Pemerintah berencana mengubah skema subsidi tarif kereta api listrik (KRL) Jabodetabek. Penyaluran subsidi akan berbasiskan Nomor Induk Kependudukan (NIK) pada 2025. Dalam kalkulasi pemerintah, perubahan skema ini akan mendorong warga yang mampu untuk membayar tarif lebih mahal. 

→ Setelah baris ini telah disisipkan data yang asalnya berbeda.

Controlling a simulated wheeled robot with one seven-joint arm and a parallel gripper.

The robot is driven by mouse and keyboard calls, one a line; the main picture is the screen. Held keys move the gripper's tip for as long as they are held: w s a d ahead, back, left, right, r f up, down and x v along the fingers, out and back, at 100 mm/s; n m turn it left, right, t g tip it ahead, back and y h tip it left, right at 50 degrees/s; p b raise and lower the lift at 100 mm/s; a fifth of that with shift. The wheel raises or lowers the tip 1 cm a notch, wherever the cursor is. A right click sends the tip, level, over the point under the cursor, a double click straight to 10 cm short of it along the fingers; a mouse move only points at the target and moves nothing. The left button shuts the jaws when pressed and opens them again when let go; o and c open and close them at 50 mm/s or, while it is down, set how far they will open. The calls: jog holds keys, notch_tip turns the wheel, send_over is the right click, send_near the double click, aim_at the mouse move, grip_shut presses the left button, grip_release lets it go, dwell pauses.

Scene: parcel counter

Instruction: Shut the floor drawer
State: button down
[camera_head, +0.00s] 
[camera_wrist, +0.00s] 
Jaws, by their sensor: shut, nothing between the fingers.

Skema ini menuai sorotan lantaran dinilai bertentangan dengan tujuan subsidi yakni menjamin pelayanan transportasi yang terjangkau bagi publik. Sebelumnya, skema subsidi KRL berbasis NIK ini tertuang dalam buku Nota Keuangan RAPBN 2025. Dalam dokumen tersebut, disebutkan terkait rencana perbaikan pengelolaan subsidi kewajiban pelayanan publik atau public service obligation (PSO) yang diterima PT Kereta Api Indonesia (KAI).

Empat poin perbaikan yang dimaksud adalah:

  1. Penerapan tiket elektronik berbasis NIK kepada pengguna transportasi KRL Jabodetabek
  2. Pelaksanaan penilaian kepuasan pelanggan dengan mekanisme survei indeks kepuasan masyarakat (IKM) pada KA penugasan PSO
  3. Mekanisme pengurangan pemberian subsidi pada KA penugasan PSO melalui skema perhitungan pendapatan non tiket
  4. Melakukan pelaksanaan verifikasi berbasis biaya pada penyelenggaraan KA PSO

Selama ini, PSO disalurkan ke PT KAI untuk perbaikan kualitas layanan kereta kelas ekonomi. Selain untuk KRL Jabodetabek, kontrak PSO juga disalurkan untuk kereta ekonomi jarak jauh, sedang, dan dekat, kereta ekonomi lebaran, kereta rel diesel (KRD) ekonomi, hingga KRL Yogyakarta.

Dalam RAPBN 2025, subsidi PSO untuk PT KAI dianggarkan mencapai Rp4,8 triliun. Pada 2023 lalu, alokasi PSO untuk PT KAI mencapai Rp2,5 triliun, yang mana 64%-nya atau Rp1,6 triliun disalurkan untuk subsidi KRL.

Meski menuai sorotan, beberapa pihak menyampaikan bahwa penyesuaian baru terkait tarif KRL memang diperlukan. Ketua Bidang Advokasi dan Kemasyarakatan Masyarakat Transportasi Indonesia (MTI) Djoko Setijowarno menyebut, penyesuaian diperlukan sebab tarif KRL sudah tidak berubah sejak 2016. Kondisi ini menurutnya menciptakan ketidakadilan bagi masyarakat di wilayah lainnya.

Untuk diketahui, aturan tarif KRL sejak 2016 adalah tarif Rp3.000 untuk 25 kilometer pertama. Setiap 10 kilometer berikutnya, akan bertambah Rp1.000 dengan rentang tarif maksimal (stasiun terjauh) mencapai Rp12.000.

“Rencana perubahan skema subsidi sebenarnya bagus, tetapi dihembuskan waktunya kurang tepat karena kondisi KRL sangat berdesakan, umpel-umpelan,” kata Djoko kepada Katadata.co.id, Senin 2 September lalu.

Menteri Perhubungan Budi Karya Sumadi belum menjelaskan detail lebih lanjut terkait rencana subsidi KRL berbasis NIK ini. Ia hanya menyebut akan memberikan yang terbaik untuk masyarakat dengan skema baru subsidi KRL. “Kami akan memberikan yang terbaik untuk masyarakat,” kata Menteri Perhubungan Budi Karya Sumadi, Senin, 9 September.